> _INPUT FOR THIS TASK_
++++++++++

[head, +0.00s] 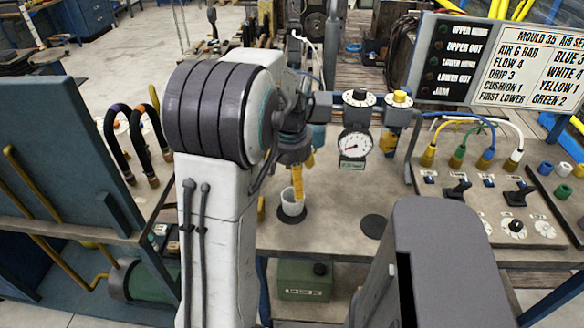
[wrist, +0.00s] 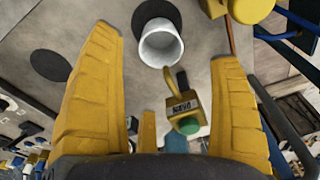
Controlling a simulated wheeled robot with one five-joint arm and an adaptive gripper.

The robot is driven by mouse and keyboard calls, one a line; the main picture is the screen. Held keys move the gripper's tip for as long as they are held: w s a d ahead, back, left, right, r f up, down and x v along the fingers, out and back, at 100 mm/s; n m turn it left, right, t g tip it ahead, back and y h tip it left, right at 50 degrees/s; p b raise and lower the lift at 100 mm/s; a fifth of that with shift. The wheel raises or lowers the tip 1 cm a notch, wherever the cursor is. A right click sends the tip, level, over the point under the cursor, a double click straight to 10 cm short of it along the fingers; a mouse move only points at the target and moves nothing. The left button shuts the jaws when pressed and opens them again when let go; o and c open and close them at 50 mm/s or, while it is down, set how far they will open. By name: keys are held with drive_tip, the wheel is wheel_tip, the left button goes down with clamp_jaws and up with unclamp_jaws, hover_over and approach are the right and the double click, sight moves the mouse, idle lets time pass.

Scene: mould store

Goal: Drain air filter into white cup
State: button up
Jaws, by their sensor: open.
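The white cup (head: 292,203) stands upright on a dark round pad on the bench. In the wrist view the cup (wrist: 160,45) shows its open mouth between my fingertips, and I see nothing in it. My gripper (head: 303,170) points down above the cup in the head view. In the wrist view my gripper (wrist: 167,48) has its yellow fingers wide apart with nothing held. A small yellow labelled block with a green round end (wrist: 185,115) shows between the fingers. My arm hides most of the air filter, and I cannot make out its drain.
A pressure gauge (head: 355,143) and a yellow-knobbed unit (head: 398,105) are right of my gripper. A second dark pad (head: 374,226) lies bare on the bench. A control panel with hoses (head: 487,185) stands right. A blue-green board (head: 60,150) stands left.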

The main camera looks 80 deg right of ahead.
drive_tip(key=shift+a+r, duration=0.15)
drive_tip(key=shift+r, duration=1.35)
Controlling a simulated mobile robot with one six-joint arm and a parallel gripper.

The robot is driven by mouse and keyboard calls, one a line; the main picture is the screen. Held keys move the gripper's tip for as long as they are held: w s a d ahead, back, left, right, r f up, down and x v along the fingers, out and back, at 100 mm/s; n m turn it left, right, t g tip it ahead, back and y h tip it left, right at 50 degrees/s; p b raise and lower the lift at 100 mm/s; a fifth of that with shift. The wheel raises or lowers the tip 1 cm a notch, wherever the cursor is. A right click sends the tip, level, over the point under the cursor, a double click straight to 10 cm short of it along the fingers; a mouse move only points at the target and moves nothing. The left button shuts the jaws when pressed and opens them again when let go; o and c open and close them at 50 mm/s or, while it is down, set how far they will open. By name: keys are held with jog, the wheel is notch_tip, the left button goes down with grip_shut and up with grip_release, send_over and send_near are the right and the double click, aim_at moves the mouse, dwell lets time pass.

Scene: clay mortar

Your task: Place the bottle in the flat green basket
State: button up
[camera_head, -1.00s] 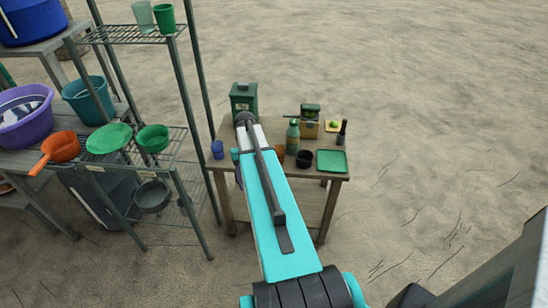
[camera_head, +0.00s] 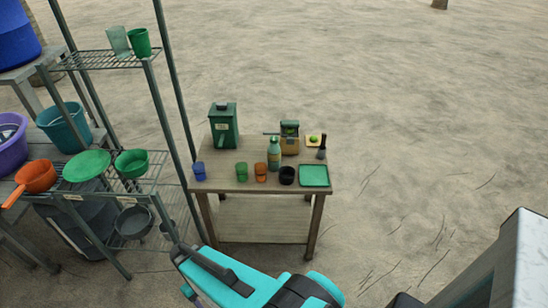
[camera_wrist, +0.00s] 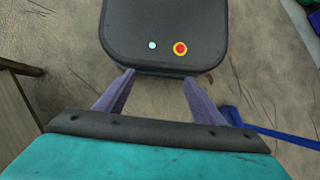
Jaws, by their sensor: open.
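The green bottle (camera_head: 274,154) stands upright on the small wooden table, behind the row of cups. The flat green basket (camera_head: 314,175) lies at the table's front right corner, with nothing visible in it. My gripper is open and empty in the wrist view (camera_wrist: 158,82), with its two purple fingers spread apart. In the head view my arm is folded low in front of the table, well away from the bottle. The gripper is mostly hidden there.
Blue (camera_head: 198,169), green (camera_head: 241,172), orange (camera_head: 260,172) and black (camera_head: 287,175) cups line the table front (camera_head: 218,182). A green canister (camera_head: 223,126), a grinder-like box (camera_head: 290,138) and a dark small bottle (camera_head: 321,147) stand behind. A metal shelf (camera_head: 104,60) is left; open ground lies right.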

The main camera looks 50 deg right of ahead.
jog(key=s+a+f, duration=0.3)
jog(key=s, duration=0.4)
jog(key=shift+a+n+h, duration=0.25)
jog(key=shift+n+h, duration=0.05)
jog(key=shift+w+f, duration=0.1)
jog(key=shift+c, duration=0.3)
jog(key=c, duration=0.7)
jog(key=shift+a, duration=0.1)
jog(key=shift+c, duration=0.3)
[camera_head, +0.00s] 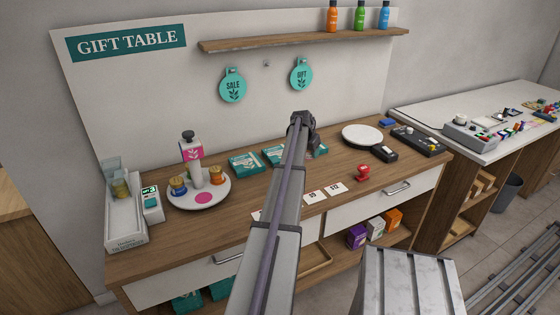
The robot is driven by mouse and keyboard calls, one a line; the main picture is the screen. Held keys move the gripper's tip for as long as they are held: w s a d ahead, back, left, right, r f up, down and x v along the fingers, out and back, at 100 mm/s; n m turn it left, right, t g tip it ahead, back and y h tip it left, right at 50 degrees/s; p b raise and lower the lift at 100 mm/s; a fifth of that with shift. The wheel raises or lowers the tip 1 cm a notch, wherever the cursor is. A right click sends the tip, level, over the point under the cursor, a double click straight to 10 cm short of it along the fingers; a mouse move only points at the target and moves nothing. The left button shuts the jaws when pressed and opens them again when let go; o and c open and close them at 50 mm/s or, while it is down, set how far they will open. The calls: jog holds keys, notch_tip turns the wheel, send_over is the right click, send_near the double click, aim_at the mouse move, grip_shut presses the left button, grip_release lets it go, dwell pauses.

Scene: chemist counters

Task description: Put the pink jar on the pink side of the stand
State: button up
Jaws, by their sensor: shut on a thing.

++++++++++

> _INSTRUCTIONS FOR THE TASK_
Omit every picture while copying the listing above exactly.

> _EXERCISE RESULT_
[head, +0.00s] 
[wrist, +0.00s] 
Controlling a simulated wheeled robot with one five-joint arm and an adaptive gripper.

The robot is driven by mouse and keyboard calls, one a line; the main picture is the screen. Held keys move the gripper's tip for as long as they are held: w s a d ahead, back, left, right, r f up, down and x v along the fingers, out and back, at 100 mm/s; n m turn it left, right, t g tip it ahead, back and y h tip it left, right at 50 degrees/s; p b raise and lower the lift at 100 mm/s; a fifth of that with shift. The wheel raises or lowers the tip 1 cm a notch, wherever the cursor is. A right click sends the tip, level, over the point under the cursor, a double click straight to 10 cm short of it along the fingers; a mouse move only points at the target and moves nothing. The left button shuts the jaws when pressed and opens them again when let go; o and c open and close them at 50 mm/s or, while it is down, set how far they will open. By name: keys are held with drive_tip, the wheel is wheel_tip, the left button goes down with clamp_jaws and up with unclamp_jaws, hover_over and approach are the right and the double click, sight moves the mouse, idle lets time pass.

Scene: mould store

Goal: Drain air filter into white cup
State: button up
Jaws, by their sensor: open.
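The white cup (head: 292,203) stands upright on a dark round pad on the bench. In the wrist view the cup (wrist: 160,45) shows its open mouth between my fingertips, and I see nothing in it. My gripper (head: 303,170) points down above the cup in the head view. In the wrist view my gripper (wrist: 167,48) has its yellow fingers wide apart with nothing held. A small yellow labelled block with a green round end (wrist: 185,115) shows between the fingers. My arm hides most of the air filter, and I cannot make out its drain.
A pressure gauge (head: 355,143) and a yellow-knobbed unit (head: 398,105) are right of my gripper. A second dark pad (head: 374,226) lies bare on the bench. A control panel with hoses (head: 487,185) stands right. A blue-green board (head: 60,150) stands left.

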The main camera looks 80 deg right of ahead.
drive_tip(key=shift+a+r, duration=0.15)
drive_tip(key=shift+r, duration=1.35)
Controlling a simulated mobile robot with one six-joint arm and a parallel gripper.

The robot is driven by mouse and keyboard calls, one a line; the main picture is the screen. Held keys move the gripper's tip for as long as they are held: w s a d ahead, back, left, right, r f up, down and x v along the fingers, out and back, at 100 mm/s; n m turn it left, right, t g tip it ahead, back and y h tip it left, right at 50 degrees/s; p b raise and lower the lift at 100 mm/s; a fifth of that with shift. The wheel raises or lowers the tip 1 cm a notch, wherever the cursor is. A right click sends the tip, level, over the point under the cursor, a double click straight to 10 cm short of it along the fingers; a mouse move only points at the target and moves nothing. The left button shuts the jaws when pressed and opens them again when let go; o and c open and close them at 50 mm/s or, while it is down, set how far they will open. By name: keys are held with jog, the wheel is notch_tip, the left button goes down with grip_shut and up with grip_release, send_over and send_near are the right and the double click, aim_at moves the mouse, dwell lets time pass.

Scene: clay mortar

Your task: Place the bottle in the flat green basket
State: button up
[camera_head, -1.00s] 
[camera_head, +0.00s] 
[camera_wrist, +0.00s] 
Jaws, by their sensor: open.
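The green bottle (camera_head: 274,154) stands upright on the small wooden table, behind the row of cups. The flat green basket (camera_head: 314,175) lies at the table's front right corner, with nothing visible in it. My gripper is open and empty in the wrist view (camera_wrist: 158,82), with its two purple fingers spread apart. In the head view my arm is folded low in front of the table, well away from the bottle. The gripper is mostly hidden there.
Blue (camera_head: 198,169), green (camera_head: 241,172), orange (camera_head: 260,172) and black (camera_head: 287,175) cups line the table front (camera_head: 218,182). A green canister (camera_head: 223,126), a grinder-like box (camera_head: 290,138) and a dark small bottle (camera_head: 321,147) stand behind. A metal shelf (camera_head: 104,60) is left; open ground lies right.

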The main camera looks 50 deg right of ahead.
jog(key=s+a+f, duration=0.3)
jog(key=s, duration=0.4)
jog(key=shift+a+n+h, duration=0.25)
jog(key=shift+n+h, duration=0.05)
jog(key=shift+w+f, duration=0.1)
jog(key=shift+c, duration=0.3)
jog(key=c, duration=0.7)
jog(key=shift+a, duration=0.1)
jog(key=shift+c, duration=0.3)
[camera_head, +0.00s] 
The robot is driven by mouse and keyboard calls, one a line; the main picture is the screen. Held keys move the gripper's tip for as long as they are held: w s a d ahead, back, left, right, r f up, down and x v along the fingers, out and back, at 100 mm/s; n m turn it left, right, t g tip it ahead, back and y h tip it left, right at 50 degrees/s; p b raise and lower the lift at 100 mm/s; a fifth of that with shift. The wheel raises or lowers the tip 1 cm a notch, wherever the cursor is. A right click sends the tip, level, over the point under the cursor, a double click straight to 10 cm short of it along the fingers; a mouse move only points at the target and moves nothing. The left button shuts the jaws when pressed and opens them again when let go; o and c open and close them at 50 mm/s or, while it is down, set how far they will open. The calls: jog holds keys, notch_tip turns the wheel, send_over is the right click, send_near the double click, aim_at the mouse move, grip_shut presses the left button, grip_release lets it go, dwell pauses.

Scene: chemist counters

Task description: Put the pink jar on the pink side of the stand
State: button up
Jaws, by their sensor: shut on a thing.

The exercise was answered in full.